··· Extracted entries ···
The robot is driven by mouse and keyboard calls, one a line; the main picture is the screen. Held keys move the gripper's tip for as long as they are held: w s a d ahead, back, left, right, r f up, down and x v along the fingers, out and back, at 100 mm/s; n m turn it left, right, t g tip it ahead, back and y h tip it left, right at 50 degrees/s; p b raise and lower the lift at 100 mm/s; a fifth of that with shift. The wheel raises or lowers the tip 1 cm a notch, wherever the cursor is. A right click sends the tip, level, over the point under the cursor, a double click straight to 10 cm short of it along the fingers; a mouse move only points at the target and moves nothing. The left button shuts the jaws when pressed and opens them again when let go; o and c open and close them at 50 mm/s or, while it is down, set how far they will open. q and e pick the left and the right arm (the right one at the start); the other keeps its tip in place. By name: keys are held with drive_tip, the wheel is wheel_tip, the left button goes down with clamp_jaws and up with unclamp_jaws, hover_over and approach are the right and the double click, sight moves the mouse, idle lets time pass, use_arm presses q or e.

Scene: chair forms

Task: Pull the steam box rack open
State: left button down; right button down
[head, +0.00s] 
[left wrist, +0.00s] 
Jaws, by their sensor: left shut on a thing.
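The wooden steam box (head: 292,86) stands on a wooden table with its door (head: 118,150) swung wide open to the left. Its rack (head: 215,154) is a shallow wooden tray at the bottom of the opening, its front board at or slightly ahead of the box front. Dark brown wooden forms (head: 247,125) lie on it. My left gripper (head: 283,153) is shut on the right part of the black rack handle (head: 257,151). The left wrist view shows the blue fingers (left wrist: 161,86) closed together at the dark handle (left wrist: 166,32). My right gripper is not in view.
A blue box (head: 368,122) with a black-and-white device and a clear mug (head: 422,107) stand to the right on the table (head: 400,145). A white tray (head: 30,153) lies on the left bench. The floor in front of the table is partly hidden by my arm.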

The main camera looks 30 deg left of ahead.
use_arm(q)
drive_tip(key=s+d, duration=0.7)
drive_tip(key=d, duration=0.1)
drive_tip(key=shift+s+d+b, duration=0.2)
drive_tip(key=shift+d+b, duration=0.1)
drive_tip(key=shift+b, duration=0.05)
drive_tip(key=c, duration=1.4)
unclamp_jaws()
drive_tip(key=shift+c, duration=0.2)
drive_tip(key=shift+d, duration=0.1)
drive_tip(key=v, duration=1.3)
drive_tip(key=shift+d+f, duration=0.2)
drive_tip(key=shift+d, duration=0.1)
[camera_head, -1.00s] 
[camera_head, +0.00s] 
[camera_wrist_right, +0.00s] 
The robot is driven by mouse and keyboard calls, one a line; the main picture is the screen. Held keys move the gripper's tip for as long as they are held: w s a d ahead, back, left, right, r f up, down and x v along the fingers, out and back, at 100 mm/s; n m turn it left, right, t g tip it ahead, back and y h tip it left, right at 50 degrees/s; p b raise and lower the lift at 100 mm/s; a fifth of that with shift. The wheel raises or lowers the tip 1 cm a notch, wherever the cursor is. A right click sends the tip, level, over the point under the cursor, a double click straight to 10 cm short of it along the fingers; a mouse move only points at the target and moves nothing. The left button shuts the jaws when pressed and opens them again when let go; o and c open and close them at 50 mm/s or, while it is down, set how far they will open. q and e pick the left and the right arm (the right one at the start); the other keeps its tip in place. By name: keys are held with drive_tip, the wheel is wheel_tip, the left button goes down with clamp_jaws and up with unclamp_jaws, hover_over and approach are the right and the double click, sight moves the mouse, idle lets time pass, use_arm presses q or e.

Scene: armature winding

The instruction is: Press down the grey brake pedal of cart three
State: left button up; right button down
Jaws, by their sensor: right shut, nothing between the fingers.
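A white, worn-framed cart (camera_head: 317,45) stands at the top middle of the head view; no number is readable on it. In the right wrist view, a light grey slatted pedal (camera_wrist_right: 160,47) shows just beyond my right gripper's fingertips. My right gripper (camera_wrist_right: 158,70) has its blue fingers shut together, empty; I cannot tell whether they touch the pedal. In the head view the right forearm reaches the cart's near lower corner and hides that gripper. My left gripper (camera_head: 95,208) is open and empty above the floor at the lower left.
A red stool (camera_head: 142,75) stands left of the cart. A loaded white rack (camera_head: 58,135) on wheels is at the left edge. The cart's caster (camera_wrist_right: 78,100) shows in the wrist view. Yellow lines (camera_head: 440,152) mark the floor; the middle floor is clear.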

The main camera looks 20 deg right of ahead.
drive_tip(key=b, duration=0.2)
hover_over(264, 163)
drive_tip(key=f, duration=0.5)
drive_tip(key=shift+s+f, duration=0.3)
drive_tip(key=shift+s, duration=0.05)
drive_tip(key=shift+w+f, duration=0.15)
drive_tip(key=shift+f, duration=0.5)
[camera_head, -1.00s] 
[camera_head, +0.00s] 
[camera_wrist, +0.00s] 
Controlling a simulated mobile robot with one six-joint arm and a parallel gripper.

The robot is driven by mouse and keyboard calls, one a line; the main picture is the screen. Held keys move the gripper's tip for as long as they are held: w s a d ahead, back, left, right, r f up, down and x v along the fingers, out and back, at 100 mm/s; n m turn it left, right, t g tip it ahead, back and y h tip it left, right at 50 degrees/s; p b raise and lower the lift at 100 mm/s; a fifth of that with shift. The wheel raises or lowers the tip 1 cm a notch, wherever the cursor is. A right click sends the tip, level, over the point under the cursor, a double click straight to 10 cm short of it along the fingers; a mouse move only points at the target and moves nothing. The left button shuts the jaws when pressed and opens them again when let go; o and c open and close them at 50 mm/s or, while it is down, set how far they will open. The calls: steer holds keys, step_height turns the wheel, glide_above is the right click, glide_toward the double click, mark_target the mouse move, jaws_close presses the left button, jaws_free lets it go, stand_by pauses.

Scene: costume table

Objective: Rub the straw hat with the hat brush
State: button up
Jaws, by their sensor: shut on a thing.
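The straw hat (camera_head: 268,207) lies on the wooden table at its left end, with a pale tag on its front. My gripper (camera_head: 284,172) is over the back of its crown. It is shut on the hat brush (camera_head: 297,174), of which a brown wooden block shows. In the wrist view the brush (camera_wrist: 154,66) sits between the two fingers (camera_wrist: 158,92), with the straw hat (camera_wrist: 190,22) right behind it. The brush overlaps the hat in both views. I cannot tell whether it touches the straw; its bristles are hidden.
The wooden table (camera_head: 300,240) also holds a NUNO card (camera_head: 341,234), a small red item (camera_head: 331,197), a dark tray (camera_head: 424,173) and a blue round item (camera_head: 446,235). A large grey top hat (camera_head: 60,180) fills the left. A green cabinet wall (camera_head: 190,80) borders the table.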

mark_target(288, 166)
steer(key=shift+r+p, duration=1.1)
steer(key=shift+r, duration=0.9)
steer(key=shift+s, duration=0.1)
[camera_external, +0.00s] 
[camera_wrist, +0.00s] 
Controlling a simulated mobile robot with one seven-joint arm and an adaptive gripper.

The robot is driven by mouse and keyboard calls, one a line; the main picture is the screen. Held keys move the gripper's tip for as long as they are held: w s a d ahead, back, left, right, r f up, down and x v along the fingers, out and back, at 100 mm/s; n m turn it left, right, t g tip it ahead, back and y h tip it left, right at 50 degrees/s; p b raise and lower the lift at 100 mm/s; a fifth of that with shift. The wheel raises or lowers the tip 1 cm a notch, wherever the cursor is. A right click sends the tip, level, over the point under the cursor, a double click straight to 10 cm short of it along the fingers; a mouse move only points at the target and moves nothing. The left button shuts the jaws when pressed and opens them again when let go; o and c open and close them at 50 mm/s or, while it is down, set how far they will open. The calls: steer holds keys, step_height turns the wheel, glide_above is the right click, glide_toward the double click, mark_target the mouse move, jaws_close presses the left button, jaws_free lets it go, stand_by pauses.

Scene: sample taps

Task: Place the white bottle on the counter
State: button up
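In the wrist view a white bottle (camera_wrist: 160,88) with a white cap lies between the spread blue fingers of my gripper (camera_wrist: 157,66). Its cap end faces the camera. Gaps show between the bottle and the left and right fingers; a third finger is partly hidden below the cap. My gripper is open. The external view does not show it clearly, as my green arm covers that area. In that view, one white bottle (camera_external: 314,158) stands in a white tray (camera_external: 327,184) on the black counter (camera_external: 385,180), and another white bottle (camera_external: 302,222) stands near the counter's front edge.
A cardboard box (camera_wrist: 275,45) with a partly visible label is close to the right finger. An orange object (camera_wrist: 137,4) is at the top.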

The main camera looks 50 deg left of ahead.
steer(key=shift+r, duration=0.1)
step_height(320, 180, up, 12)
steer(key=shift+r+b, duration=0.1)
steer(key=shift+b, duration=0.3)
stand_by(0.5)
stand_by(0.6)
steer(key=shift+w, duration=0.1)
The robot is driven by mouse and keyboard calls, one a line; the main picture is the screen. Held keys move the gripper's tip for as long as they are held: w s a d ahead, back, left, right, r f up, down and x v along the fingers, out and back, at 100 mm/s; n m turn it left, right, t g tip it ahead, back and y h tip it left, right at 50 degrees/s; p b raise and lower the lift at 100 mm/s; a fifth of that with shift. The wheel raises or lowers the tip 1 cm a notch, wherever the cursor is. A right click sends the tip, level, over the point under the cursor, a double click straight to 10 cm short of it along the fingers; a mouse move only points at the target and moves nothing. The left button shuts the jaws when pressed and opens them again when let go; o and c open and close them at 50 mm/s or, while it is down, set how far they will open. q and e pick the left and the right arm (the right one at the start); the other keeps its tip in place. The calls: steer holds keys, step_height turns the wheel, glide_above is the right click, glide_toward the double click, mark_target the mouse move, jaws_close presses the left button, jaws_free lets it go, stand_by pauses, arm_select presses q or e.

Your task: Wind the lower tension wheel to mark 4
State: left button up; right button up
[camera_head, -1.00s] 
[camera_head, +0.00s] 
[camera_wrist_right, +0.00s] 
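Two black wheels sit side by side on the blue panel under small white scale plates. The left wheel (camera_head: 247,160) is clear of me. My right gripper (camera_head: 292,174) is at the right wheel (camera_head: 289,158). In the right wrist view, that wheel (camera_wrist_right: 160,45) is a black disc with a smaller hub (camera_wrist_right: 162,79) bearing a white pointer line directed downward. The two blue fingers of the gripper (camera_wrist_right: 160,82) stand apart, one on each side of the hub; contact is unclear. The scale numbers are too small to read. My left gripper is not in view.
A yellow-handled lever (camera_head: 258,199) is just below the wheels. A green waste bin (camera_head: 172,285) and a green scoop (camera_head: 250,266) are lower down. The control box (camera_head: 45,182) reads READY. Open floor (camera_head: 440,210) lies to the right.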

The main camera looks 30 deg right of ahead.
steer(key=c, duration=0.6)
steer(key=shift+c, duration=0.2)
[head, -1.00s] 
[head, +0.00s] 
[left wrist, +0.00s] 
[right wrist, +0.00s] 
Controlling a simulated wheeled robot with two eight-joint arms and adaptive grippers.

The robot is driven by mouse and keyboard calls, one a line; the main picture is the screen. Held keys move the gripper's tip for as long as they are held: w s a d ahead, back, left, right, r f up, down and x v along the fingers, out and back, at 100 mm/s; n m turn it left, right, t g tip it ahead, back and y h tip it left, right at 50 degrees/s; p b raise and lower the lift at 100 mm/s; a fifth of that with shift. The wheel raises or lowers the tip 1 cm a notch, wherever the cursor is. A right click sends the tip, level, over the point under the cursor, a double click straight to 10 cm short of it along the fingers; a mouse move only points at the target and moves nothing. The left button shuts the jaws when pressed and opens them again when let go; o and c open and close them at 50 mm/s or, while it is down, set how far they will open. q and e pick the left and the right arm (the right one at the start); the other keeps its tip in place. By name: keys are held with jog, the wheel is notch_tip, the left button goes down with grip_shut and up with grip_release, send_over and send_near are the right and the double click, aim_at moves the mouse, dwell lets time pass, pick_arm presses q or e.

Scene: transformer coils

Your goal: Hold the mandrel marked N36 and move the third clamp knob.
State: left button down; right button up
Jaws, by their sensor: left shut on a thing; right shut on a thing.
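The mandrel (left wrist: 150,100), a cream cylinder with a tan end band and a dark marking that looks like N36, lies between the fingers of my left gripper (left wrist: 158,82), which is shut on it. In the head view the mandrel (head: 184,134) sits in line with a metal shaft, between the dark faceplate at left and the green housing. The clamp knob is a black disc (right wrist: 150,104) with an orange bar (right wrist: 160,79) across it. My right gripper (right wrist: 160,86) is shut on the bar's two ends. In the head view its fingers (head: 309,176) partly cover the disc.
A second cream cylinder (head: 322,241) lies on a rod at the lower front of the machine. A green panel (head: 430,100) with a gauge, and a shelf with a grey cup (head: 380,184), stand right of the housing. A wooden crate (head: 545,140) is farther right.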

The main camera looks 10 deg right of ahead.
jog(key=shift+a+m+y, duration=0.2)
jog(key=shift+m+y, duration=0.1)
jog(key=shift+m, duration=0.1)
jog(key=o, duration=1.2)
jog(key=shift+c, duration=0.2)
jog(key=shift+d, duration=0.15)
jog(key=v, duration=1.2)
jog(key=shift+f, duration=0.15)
···
### Instructions to follow
Pick out all lines from the data above in which the word "simulated" appears.

### Written response
Controlling a simulated mobile robot with one six-joint arm and a parallel gripper.
Controlling a simulated mobile robot with one seven-joint arm and an adaptive gripper.
Controlling a simulated wheeled robot with two eight-joint arms and adaptive grippers.

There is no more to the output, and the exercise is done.